• **Task objective**
Write each line exactly as it stands, from the line containing "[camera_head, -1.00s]" through the end of the data.

• **Material provided**
## START

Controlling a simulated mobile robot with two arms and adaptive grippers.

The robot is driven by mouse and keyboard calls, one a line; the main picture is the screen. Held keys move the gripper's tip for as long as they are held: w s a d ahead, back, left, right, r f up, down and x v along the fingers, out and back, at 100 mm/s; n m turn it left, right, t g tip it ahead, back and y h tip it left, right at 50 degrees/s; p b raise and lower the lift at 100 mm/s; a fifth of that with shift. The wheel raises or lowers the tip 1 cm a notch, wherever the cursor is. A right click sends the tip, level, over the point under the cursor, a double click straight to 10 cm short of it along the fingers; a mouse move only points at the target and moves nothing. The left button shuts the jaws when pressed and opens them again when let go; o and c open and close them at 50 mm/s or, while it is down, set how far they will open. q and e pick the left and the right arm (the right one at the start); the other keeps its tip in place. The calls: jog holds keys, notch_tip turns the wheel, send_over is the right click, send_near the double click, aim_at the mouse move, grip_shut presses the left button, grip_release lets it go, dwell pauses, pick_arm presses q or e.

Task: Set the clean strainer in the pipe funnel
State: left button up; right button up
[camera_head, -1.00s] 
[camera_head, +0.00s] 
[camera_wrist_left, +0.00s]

## END

• **Exercise output**
[camera_head, -1.00s] 
[camera_head, +0.00s] 
[camera_wrist_left, +0.00s]

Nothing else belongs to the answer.